[START OF TASK INPUTS]

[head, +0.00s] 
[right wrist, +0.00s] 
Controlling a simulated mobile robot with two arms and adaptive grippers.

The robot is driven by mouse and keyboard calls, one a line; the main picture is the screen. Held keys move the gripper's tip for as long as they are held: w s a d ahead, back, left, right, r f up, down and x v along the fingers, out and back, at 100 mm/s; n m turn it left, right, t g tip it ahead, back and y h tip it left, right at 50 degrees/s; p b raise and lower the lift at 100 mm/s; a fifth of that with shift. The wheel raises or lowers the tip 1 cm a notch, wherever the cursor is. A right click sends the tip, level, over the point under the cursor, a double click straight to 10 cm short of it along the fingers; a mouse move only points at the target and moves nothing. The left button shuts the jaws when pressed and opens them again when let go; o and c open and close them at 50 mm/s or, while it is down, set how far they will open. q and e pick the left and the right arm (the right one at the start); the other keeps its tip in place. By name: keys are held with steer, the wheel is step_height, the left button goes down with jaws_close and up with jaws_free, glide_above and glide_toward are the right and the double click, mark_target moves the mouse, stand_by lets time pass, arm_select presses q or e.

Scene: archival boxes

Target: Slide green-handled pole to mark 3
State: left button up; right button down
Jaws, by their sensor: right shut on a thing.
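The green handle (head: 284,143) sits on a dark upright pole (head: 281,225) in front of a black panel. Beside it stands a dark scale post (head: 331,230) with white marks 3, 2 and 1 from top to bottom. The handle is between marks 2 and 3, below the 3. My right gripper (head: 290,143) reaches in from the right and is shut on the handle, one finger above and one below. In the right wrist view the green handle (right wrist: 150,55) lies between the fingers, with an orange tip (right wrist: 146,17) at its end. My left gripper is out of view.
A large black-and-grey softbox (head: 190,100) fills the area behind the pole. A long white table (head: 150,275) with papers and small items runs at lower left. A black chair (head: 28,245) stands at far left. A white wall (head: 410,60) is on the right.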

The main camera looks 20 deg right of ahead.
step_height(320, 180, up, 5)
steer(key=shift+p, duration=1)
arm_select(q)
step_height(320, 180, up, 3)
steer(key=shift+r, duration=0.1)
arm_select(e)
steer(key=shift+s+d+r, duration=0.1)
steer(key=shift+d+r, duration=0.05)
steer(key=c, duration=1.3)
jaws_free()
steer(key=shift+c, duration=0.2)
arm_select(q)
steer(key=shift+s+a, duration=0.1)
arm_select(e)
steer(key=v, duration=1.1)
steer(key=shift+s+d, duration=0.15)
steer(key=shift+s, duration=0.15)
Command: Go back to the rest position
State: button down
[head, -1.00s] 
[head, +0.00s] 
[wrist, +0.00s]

[END OF TASK INPUTS]

# [WHAT THIS TASK INVOLVES]
Copy every line that includes the string "State" from the material above.

# [TASK ANSWER]
State: left button up; right button down
State: button down

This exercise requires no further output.